Das Grundgesetz will auch den Feinden der Freiheit nur mit verfassungsmäßigen, rechtsstaatlichen und freiheitsschonenden Mitteln begegnen, muss aber gerade deshalb auch über wirksame Instrumente zum Schutz der freiheitlichen Ordnung verfügen. Hierzu zählt das Parteiverbot nach Art. 21 Abs. 2 GG i.V.m. § 46 BVerfGG; sein Zweck besteht darin, Gefahren rechtzeitig abzuwehren, die der in Art. 21 Abs. 1 GG garantierten Freiheit der politischen Willensbildung von einer verfassungswidrigen Partei drohen können (vgl. BVerfGE 5, 85 ≪142≫; 9, 162 ≪165≫).
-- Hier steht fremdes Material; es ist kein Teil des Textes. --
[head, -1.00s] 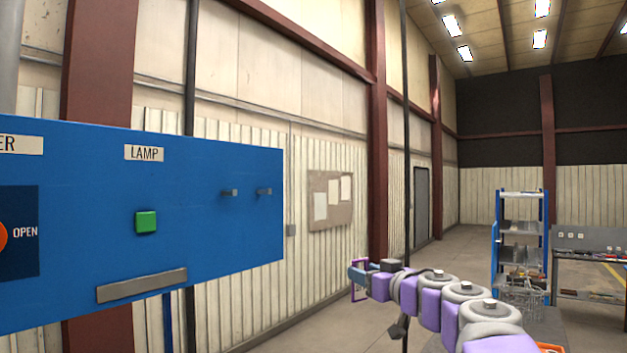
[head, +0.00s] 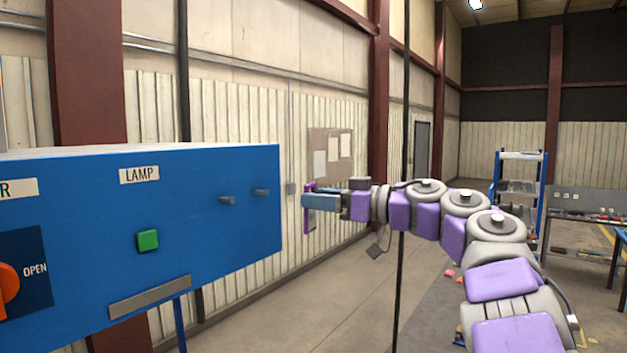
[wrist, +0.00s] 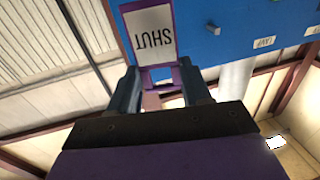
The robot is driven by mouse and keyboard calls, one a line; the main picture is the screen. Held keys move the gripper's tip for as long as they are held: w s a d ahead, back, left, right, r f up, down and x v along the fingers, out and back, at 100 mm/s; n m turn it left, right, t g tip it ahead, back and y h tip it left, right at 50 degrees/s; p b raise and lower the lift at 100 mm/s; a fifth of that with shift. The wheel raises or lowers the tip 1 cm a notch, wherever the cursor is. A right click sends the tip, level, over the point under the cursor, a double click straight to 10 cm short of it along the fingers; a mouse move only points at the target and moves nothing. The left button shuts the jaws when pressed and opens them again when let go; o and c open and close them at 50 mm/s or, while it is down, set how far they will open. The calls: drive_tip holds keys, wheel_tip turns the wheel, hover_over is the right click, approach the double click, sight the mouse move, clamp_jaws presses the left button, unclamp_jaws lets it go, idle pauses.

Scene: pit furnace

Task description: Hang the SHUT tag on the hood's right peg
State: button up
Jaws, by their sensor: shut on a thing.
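The SHUT tag (wrist: 150,32) is a white plate in a purple frame, upside down in the wrist view. In the head view it shows as a thin purple edge (head: 309,225). My gripper (head: 308,201) is shut on the tag, whose purple frame lies between the two fingers (wrist: 160,82). The blue hood (head: 205,240) is left of my gripper in the head view. Its right peg (head: 262,192) is the one nearest the panel's right edge, with a gap between it and the tag. The left peg (head: 227,200) is bare too.
The hood carries a LAMP label (head: 139,175), a green button (head: 147,240), a grey strip (head: 150,297) and an orange OPEN knob (head: 8,283). A pinboard (head: 330,155) hangs on the wall behind. A shelf rack (head: 520,185) and workbench (head: 590,220) stand far right.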

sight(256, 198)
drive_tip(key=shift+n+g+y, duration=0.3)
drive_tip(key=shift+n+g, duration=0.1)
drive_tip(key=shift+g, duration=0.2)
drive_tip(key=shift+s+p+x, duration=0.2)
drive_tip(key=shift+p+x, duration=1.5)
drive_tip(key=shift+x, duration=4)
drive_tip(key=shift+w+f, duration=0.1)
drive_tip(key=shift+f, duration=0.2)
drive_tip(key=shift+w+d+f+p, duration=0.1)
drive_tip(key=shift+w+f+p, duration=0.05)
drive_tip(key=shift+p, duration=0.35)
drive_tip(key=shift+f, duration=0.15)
(3) Der dem Bundesverfassungsgericht gegebene Präventionsauftrag erfordert die Aufklärung des konkreten Ausmaßes der Gefahr für die Rechtsgüter des Art. 21 Abs. 2 GG, wenn das Verfahren ohne Sachentscheidung eingestellt werden soll. Dies gilt insbesondere nach dem Beschluss, die Verhandlung durchzuführen (§ 45 BVerfGG). Das Verfahren betreffende Rechtsbeeinträchtigungen, sofern sie überhaupt als Verfahrenshindernisse in Betracht kommen, sind ebenfalls hinreichend zu ermitteln, damit die dann notwendige abwägende Entscheidung über die Fortführung des Verfahrens auf einer prozessual gesicherten Tatsachengrundlage erfolgen kann. Gegenstand des Parteiverbotsverfahrens ist nicht eine allgemeine Rechtskontrolle, was Nachrichtendiensten erlaubt ist oder nicht, sondern die Entscheidung über das beantragte Verbot. Der Antragsgegnerin bleibt es unbenommen, sich gegen eine für rechtswidrig erachtete Beobachtung durch den Verfassungsschutz fachgerichtlich zu wehren (vgl. BVerwGE 110, 126 ff.).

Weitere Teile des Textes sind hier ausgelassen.